Adalet

0
623

Adalet: [A.i.] 1. Herkesin hakkına riayet etme, hakkını verme, zulüm ve eziyet etmeyip herkes hakkında doğru hüküm vererek hakkı yerine getirme, adillik. 2. Haksızlıktan uzaklaşma. 3. Düzenli ve dengeli davranma. 4. Hakkaniyet.1

Adalet: A.İ. Yasalarla sahip olunan hakların herkes tarafından kullanılmasının sağlanması, türe.

  1. Hak ve hukuka uygunluk, hakkı gözetme.
  2. Bu işi uygulayan, yerine getiren devlet kuruluşları.
  3. Herkese Kendine uygun düşeni, kendi hakkı olanı verme, doğruluk.2

Adâletle ilgili tanımlar farklı kitaplarda ya da değişik düşünürlerin görüşlerine bakıldığında da benzeri ifadelerle karşılaşırız. Yukarıda verilen iki önemli sözlüğün vermiş olduğu tanımlara bakıldığı zamanda da itirazı gerektirecek bir durum yokmuş gibi geliyor insana. Günümüz algısında bu anlamların yadırganacak bir yanı da yoktur.

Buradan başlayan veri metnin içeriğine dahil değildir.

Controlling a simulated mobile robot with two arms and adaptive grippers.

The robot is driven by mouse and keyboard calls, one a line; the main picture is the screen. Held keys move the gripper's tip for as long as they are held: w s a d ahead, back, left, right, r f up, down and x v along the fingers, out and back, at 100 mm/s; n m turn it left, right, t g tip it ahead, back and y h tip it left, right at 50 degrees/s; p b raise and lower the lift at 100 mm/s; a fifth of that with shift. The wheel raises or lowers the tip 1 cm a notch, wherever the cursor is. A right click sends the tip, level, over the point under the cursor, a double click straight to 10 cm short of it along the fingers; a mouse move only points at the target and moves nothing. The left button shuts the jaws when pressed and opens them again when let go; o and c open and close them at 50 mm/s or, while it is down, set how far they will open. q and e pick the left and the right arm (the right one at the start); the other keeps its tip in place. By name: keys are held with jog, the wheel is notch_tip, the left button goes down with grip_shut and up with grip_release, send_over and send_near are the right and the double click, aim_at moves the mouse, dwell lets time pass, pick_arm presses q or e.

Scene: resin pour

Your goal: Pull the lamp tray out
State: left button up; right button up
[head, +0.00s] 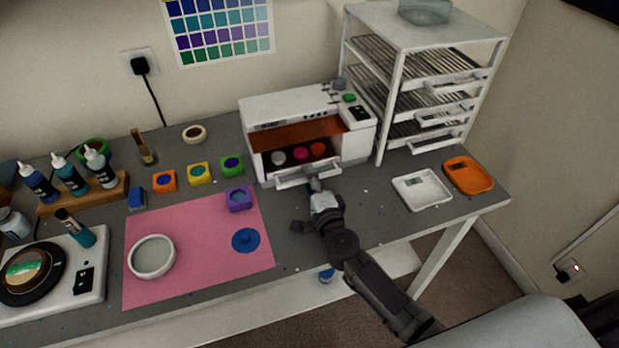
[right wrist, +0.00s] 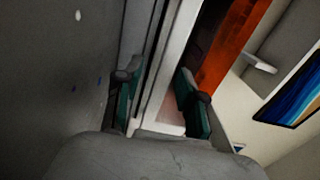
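The curing lamp (head: 355,148) is a white box with an orange window at the back of the table. Its lamp tray (head: 322,172) sticks out a little at the front, and small coloured pieces show inside. My right gripper (head: 314,184) is at the tray's front handle. In the right wrist view the gripper's green-padded fingers (right wrist: 160,100) stand apart, one on each side of a pale bar (right wrist: 152,88) of the tray front. I see no clear contact with both pads. My left gripper is out of view.
A white wire rack (head: 395,95) stands right of the lamp. A pink mat (head: 190,275) with a bowl (head: 152,242) lies left. Bare grey table lies in front of the lamp.

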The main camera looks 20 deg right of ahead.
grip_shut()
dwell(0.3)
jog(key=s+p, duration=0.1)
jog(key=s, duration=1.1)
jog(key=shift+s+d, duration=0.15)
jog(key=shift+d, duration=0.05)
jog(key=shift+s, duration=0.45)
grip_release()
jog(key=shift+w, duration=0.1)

Kelime köken itibariyle kesin ifadelerde bulunmanın güç olduğunu bilmekle beraber DE [дэ] ve LE [лэ] kelimelerinden müteşekkil birleşik bir kelimedir. Elbette ki bugünkü haliyle kelime kaynaşmış, kökleşmiş ve genel kabulüyle de Arapça kökenlidir.

DE [дэ]: Bir şeyi kabul etmek, benimsemek anlamına gelmektedir.

LE [лэ]: Bir şeye şekil vermek, profil kazandırmak, onu adeta ete-kemiğe büründürmek, görünür kılmak gibi anlamları içermektedir.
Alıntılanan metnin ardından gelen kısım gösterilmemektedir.